-- begin EXTRACTED ENTRIES --

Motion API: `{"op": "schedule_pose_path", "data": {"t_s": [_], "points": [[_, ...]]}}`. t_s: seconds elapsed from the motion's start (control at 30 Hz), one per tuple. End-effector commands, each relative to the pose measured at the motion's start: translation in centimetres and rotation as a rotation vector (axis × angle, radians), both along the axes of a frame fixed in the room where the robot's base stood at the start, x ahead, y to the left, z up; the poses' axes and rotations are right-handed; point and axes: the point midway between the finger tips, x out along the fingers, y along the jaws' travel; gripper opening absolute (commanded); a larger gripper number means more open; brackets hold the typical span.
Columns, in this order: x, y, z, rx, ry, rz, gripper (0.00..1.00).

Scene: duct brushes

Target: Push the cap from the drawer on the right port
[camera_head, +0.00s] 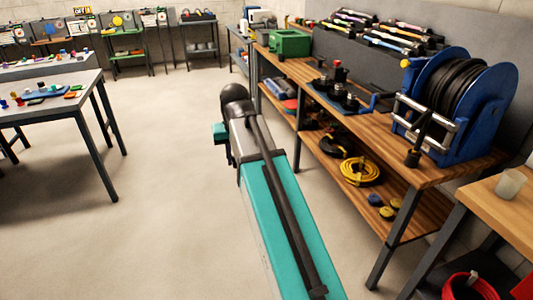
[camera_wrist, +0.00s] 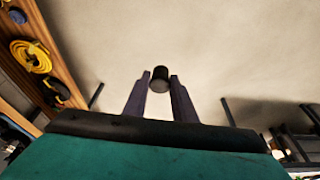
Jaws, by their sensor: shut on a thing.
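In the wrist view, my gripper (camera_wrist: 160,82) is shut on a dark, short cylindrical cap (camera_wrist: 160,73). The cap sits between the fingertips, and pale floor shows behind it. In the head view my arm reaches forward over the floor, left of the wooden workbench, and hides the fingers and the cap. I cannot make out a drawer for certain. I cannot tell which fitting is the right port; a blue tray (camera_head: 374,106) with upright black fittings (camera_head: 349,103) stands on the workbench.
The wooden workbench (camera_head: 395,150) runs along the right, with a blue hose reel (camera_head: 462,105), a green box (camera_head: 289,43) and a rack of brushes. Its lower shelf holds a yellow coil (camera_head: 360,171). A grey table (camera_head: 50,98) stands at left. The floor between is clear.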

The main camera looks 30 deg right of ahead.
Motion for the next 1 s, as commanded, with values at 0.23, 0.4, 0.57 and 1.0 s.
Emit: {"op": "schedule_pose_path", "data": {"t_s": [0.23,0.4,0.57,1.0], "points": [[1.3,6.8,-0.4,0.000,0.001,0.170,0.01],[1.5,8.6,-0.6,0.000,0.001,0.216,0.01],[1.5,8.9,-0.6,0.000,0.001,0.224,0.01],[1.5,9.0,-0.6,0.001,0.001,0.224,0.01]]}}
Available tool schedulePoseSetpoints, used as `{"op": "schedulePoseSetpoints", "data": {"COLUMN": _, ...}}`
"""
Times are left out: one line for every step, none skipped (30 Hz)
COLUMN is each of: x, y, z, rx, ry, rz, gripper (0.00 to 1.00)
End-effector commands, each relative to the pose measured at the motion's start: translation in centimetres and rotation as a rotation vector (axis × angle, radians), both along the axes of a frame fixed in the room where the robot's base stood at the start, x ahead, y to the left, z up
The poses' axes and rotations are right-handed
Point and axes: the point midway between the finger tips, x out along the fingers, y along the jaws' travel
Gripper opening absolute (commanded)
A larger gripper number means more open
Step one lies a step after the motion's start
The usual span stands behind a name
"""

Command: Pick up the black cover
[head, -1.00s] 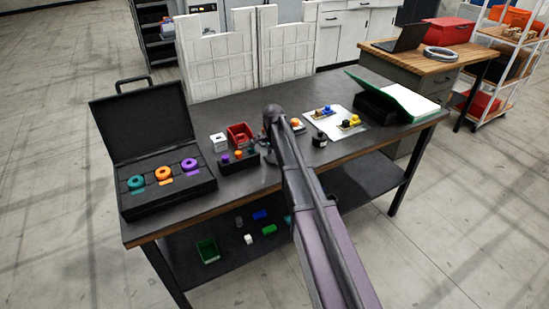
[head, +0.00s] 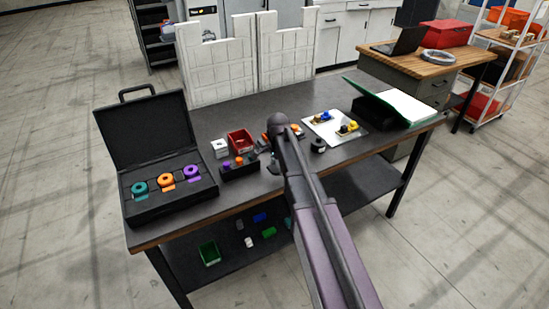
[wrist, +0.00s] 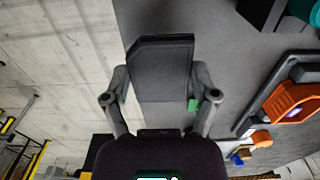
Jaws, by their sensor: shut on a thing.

-- end EXTRACTED ENTRIES --
-- begin EXTRACTED ENTRIES --

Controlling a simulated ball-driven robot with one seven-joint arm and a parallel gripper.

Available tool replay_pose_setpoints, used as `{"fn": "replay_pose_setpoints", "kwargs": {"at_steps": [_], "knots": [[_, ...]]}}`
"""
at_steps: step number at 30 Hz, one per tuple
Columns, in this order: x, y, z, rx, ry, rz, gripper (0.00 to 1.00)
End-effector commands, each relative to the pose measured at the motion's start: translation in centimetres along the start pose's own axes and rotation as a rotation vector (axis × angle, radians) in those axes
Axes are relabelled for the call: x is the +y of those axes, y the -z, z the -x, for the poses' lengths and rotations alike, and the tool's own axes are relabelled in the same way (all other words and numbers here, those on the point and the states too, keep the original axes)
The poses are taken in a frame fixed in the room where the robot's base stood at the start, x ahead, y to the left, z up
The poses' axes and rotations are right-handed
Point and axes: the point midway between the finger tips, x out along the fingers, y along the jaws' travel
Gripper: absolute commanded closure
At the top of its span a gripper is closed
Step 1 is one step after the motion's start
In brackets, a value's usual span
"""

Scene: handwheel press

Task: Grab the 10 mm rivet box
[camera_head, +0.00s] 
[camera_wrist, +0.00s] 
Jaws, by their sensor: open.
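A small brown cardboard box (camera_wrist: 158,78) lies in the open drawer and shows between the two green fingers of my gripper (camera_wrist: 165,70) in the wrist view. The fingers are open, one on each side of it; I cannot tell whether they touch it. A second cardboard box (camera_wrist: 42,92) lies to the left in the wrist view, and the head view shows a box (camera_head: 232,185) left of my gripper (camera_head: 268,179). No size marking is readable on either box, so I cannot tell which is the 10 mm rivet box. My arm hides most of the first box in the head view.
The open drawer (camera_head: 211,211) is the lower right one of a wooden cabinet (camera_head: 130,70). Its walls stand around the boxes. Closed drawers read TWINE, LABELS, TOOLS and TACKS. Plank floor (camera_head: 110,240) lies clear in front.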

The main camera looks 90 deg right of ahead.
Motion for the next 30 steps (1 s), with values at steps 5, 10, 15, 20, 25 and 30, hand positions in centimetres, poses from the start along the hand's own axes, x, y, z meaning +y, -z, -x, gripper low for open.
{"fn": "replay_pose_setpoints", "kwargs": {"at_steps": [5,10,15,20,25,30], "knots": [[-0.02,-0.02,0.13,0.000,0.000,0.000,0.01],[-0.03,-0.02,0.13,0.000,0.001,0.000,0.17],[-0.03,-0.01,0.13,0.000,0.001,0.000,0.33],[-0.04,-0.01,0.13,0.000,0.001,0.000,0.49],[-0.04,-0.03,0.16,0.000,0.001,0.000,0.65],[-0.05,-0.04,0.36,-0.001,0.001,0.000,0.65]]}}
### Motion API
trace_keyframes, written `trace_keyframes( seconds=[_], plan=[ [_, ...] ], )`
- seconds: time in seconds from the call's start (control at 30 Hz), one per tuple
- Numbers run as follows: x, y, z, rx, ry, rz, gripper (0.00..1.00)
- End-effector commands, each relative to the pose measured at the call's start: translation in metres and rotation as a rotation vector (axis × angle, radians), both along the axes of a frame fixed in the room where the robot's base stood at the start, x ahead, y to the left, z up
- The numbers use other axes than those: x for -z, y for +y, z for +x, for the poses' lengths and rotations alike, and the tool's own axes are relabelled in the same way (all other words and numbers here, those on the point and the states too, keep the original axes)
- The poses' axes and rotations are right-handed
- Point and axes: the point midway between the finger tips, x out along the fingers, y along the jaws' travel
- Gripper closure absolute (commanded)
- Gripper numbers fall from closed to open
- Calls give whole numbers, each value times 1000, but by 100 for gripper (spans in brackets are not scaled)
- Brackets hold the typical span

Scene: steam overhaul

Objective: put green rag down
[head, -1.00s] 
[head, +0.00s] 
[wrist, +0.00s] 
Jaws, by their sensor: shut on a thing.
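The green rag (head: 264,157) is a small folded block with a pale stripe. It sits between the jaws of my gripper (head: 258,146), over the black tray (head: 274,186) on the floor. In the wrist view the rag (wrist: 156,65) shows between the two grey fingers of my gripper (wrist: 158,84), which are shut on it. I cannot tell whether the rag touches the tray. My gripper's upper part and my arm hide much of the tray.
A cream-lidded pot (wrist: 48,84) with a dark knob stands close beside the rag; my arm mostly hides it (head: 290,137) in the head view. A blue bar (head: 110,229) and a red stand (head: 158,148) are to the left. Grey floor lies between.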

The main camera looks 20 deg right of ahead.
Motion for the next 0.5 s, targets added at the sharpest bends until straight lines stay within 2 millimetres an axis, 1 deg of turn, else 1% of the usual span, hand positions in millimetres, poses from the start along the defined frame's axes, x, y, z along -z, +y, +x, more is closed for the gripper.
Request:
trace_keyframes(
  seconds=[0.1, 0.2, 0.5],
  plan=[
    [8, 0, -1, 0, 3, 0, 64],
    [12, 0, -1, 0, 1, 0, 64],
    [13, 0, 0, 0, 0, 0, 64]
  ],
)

-- end EXTRACTED ENTRIES --
-- begin EXTRACTED ENTRIES --

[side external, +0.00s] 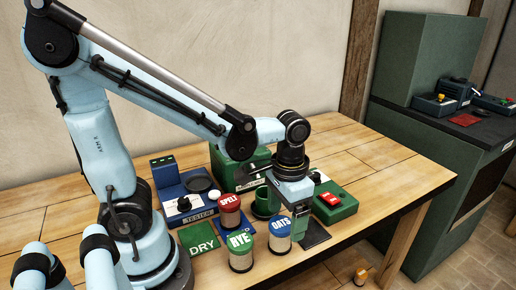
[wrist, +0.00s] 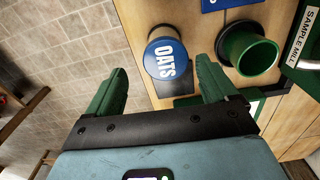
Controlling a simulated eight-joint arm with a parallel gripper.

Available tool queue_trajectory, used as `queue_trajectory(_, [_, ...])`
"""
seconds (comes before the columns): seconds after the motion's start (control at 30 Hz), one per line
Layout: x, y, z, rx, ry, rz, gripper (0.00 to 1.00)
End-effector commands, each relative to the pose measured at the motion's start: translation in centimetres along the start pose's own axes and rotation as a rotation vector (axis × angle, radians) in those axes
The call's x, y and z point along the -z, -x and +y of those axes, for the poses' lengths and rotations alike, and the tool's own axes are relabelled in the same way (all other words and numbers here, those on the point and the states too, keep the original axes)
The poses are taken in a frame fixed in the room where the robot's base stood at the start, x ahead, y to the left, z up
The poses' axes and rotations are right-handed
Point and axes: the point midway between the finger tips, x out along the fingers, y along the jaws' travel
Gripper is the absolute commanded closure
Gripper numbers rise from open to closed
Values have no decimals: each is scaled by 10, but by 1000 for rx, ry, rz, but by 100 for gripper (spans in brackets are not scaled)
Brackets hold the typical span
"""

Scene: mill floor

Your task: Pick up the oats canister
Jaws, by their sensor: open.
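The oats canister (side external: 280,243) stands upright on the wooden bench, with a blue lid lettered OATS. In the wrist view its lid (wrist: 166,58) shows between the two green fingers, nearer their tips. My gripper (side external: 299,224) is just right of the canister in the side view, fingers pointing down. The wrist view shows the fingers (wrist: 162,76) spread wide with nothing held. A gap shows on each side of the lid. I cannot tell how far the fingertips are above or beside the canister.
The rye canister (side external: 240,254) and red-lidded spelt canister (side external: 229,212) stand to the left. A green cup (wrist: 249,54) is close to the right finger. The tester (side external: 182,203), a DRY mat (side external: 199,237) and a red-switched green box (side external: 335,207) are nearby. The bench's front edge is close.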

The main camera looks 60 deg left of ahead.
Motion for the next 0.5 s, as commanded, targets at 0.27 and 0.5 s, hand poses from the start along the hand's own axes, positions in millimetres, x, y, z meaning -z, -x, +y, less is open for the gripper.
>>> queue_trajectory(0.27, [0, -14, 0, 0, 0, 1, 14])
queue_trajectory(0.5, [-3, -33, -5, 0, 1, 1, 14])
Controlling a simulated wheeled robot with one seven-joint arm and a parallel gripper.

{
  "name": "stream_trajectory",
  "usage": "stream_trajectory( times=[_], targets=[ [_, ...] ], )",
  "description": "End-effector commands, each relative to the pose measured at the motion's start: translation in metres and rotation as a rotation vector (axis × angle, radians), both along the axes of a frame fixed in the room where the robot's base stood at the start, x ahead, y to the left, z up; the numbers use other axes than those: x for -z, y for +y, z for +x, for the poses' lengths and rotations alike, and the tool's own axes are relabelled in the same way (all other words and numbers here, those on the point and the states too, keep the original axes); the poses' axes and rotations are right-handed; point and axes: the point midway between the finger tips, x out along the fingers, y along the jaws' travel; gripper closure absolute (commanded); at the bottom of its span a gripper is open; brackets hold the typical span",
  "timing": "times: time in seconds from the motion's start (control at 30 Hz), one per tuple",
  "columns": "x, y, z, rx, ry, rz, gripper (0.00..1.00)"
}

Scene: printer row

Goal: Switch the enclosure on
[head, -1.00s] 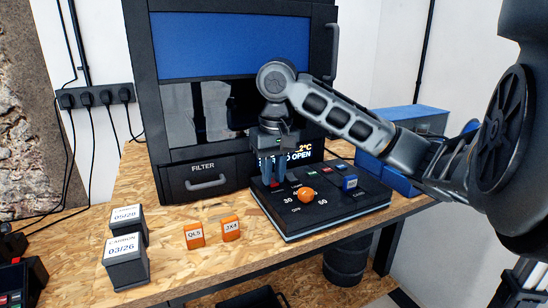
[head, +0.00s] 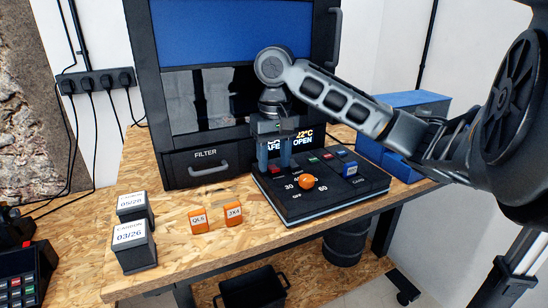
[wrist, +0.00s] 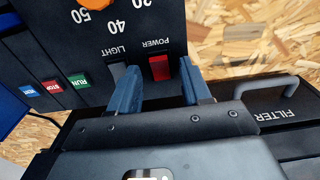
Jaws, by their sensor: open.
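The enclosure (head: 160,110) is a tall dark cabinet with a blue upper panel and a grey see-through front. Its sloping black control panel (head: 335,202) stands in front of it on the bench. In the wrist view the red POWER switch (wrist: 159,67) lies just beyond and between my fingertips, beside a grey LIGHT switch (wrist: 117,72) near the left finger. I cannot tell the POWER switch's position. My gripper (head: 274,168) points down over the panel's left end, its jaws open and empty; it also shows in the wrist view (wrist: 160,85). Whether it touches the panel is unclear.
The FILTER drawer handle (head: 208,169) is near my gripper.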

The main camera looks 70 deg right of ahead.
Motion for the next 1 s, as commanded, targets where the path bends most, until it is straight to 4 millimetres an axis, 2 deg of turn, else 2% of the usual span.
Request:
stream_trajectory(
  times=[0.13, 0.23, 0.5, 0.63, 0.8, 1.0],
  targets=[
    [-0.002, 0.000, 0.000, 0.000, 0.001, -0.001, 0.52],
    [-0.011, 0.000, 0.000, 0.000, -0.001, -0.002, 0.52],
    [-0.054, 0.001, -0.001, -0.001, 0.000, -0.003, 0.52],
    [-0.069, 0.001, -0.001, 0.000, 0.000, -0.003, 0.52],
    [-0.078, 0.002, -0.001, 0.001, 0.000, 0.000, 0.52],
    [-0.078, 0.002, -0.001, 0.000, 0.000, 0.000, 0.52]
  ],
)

-- end EXTRACTED ENTRIES --

REQUIRED WORK - Read the data above and count the lines that include "used". Answer only with the count.

FULL SOLUTION - 3